_PROBLEM TO WORK ON_
From the line that has "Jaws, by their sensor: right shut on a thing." down to the final line of the listing below, transcribe every line exactly, and only those.

_DATA LINES_
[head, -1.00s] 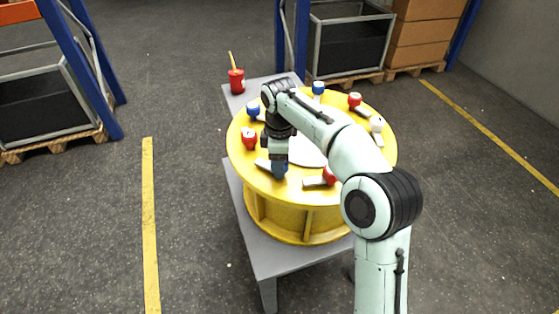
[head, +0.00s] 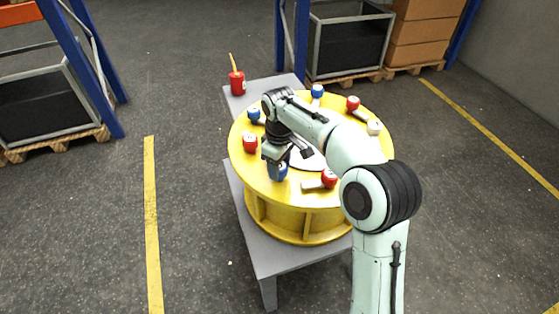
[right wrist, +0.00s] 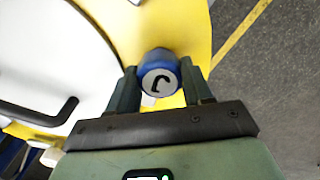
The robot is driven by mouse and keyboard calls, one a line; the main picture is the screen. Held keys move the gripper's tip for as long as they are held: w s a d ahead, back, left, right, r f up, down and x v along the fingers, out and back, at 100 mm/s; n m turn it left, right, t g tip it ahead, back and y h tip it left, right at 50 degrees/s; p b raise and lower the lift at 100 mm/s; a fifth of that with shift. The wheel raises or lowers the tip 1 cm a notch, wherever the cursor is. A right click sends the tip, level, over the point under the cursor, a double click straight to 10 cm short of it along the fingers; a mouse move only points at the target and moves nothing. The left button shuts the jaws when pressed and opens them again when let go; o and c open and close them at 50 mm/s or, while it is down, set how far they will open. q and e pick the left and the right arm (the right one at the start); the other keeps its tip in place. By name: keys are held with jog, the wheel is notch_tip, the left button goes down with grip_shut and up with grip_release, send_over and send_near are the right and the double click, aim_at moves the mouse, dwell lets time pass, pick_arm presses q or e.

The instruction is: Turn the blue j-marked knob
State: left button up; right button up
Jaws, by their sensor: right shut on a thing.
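The blue j-marked knob (head: 279,172) sits near the front edge of the round yellow drum top (head: 262,188). In the right wrist view the knob (right wrist: 158,72) shows a white cap with a black j-like mark, lying on its side in the picture. My right gripper (right wrist: 160,90) is shut on this knob, one finger on each side of it. In the head view my right gripper (head: 277,165) comes down over the knob and hides part of it. My left gripper is not in view.
Red knobs (head: 250,142) (head: 329,178) stand on either side of the held knob. Other blue, red and white knobs ring the drum. A red pot (head: 237,84) stands on the grey table (head: 240,103) behind. A white disc (right wrist: 50,60) covers the drum's middle.

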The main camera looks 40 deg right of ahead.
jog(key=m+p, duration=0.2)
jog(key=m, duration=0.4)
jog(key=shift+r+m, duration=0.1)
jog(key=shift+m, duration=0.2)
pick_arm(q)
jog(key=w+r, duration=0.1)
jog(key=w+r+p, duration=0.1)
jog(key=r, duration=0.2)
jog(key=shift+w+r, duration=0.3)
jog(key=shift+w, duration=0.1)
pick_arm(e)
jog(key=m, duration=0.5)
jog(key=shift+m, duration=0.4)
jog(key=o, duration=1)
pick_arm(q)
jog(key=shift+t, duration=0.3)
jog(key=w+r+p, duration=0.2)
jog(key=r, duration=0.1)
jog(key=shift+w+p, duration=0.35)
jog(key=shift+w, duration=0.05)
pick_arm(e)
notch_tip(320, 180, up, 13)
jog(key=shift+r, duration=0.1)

_PROBLEM SOLUTION_
Jaws, by their sensor: right shut on a thing.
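The blue j-marked knob (head: 279,172) sits near the front edge of the round yellow drum top (head: 262,188). In the right wrist view the knob (right wrist: 158,72) shows a white cap with a black j-like mark, lying on its side in the picture. My right gripper (right wrist: 160,90) is shut on this knob, one finger on each side of it. In the head view my right gripper (head: 277,165) comes down over the knob and hides part of it. My left gripper is not in view.
Red knobs (head: 250,142) (head: 329,178) stand on either side of the held knob. Other blue, red and white knobs ring the drum. A red pot (head: 237,84) stands on the grey table (head: 240,103) behind. A white disc (right wrist: 50,60) covers the drum's middle.

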The main camera looks 40 deg right of ahead.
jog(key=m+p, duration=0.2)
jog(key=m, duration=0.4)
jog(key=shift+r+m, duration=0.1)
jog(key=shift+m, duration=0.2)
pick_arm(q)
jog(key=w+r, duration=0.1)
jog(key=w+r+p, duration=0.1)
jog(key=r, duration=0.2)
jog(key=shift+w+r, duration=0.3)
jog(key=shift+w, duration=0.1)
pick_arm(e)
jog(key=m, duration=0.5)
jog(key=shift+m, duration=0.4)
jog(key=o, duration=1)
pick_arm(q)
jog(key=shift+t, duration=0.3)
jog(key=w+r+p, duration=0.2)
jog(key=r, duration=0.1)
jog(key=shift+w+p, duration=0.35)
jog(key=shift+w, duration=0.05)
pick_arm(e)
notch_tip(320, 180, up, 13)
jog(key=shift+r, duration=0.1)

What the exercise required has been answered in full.